Friday, August 14, 2015

Face to Face Paul Moon & Jane Ussher - Penguin

Historian Paul Moon is a regular at Groove, having written two fantastic books about early contact: Encounters: The Creation of New Zealand. A History. Auckland and The Voyagers: Remarkable European Explorations of New Zealand.
However, if you Wiki him, you'd learn that he's produced about 22 books coving topics as varied as Aussies Fitzroy and that tyrant bastard Rob Muldoon.  So for a photo biography book on prominent Kiwis he's the perfect person to take on the challenge.  In Face to Face, Moon accompanied by award-winning photographer Jane Ussher who takes very simple but iconic images.

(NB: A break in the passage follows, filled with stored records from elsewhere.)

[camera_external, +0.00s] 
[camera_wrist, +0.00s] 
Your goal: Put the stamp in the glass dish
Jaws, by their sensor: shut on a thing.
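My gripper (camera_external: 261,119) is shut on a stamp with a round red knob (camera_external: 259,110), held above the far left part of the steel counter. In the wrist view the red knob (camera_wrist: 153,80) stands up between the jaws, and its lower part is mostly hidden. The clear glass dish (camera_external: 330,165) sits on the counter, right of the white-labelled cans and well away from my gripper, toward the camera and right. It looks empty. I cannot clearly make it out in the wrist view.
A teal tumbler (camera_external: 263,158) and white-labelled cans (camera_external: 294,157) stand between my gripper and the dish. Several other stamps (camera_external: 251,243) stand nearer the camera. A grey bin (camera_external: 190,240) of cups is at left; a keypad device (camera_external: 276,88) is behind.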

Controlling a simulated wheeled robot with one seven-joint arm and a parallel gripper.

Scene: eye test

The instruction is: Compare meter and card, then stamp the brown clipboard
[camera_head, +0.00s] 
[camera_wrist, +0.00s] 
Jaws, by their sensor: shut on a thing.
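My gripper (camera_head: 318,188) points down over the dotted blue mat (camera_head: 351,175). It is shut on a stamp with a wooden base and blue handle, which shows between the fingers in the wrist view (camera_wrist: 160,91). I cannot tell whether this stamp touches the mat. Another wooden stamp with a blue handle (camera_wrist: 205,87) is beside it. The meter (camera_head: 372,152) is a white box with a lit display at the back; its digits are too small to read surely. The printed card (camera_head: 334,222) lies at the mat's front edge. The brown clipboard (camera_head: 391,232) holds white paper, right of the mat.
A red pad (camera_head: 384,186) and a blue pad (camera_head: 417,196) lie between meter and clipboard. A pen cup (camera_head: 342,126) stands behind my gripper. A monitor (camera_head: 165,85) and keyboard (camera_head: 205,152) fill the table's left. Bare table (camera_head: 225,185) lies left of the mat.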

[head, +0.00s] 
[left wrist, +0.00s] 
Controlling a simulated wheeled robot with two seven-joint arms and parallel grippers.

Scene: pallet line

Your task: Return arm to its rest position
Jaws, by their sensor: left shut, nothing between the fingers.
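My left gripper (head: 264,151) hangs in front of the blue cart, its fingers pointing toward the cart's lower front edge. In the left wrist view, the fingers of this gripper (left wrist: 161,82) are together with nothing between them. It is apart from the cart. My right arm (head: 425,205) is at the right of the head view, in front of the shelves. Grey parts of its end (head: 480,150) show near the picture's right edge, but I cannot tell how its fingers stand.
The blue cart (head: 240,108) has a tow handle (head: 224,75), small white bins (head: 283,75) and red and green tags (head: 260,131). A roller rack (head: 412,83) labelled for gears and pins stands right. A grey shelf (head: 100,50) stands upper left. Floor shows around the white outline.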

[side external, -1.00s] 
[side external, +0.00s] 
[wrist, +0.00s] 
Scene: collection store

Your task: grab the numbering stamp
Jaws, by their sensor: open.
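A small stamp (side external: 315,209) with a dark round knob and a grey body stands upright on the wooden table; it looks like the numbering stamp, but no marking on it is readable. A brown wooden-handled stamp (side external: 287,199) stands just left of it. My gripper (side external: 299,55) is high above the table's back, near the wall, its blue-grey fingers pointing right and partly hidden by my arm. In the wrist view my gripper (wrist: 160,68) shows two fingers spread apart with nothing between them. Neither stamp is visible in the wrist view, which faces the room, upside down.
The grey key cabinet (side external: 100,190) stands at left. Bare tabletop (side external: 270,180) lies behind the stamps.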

The result is a stimulating, humorous and sometimes controversial, sometimes revealing set of portraits of twelve remarkable Kiwis.  Recently, I asked Paul why he chose these twelve instead of others.  No politicians currently in the House, he replied.  And no one who's already been covered - like Colin Meads - no disrespect.  The cover has Brian Timothy Finn staring vacantly out to space, a white top of his tousled trade mark locks trickling down his forehead.  It's any easy image to feature because it's so photogenic, and a little obvious.  More down to earth is Hone Harawira in his Warriors kit, or Michael Houston in his performance tux, or looking older but definitely in possession of a Lear Jet, Bob Jones smoking his pipe in defiance to his nay-sayers. 
Sir Richard Hadlee provides plenty of insides as an icon himself, on his life and where cricket is going.  Hone gives us a softer, more surprising view to his Warrior presence.  The Mother of our nation is really Alison Holst and she gives us what is perhaps her last candid interview,, to leaders in their fields such as public law specialist Mai Chen, concert pianist Michael Houston given her on setting Alzheimer's.  It's a gentle but fascinating reconstruction of a life in food and her ambitions to teach Kiwis to cook and appreciate food.  Sir Miles Warren has always been presented in architectural films as an underachiever but finally he gets to really expound his ideas and his visions - he is quite a visionary. 
Perhaps the best interview is of or most over achiever - Mae Chen, who is now all over the media, advocating for the Chinese Community and challenging constitutional law at all levels.  Her Taiwanese upbringing and Southern location was a real revelation, at least to me.  but a definite explanation to why she is who she is today.  And that is the lesson from this book.  in the context of these portraits, away from the one eyed spin of our daily assassinations we can learn what others have learned and why they are who they are.  That is the real taonga of this book.
Dr Paul Moon is Professor of History at Auckland University of Technology. Among his
twenty-five published books are This Horrid Practice: The Myth and Reality of Traditional
Maori Cannibalism, New Zealand in the Twentieth Century: The Nation, The People,
biographies of Governors Hobson and FitzRoy, and the Ngapuhi chief Hone Heke, and
Encounters: The Creation of New Zealand, which was shortlisted for the 2014 Ernest Scott
Prize in History.

Jane Ussher is one of New Zealand’s foremost portrait photographers. For 29 years she
was the chief photographer at the New Zealand Listener, after which she took up a career as a freelance photographer. Her work has featured in many books, including collections of her own photographs. Her landmark book Still Life, which documented Scott and Shackleton’s historic huts in Antarctica, was a finalist in the 2011 New Zealand Post Book Awards. Coast: A New Zealand Journey, which she co-produced with writer Bruce Ansley, won the Illustrated Non-fiction category of the same awards in 2014. In 2009 Ussher was made a Member of the New Zealand Order of Merit, for services to photography.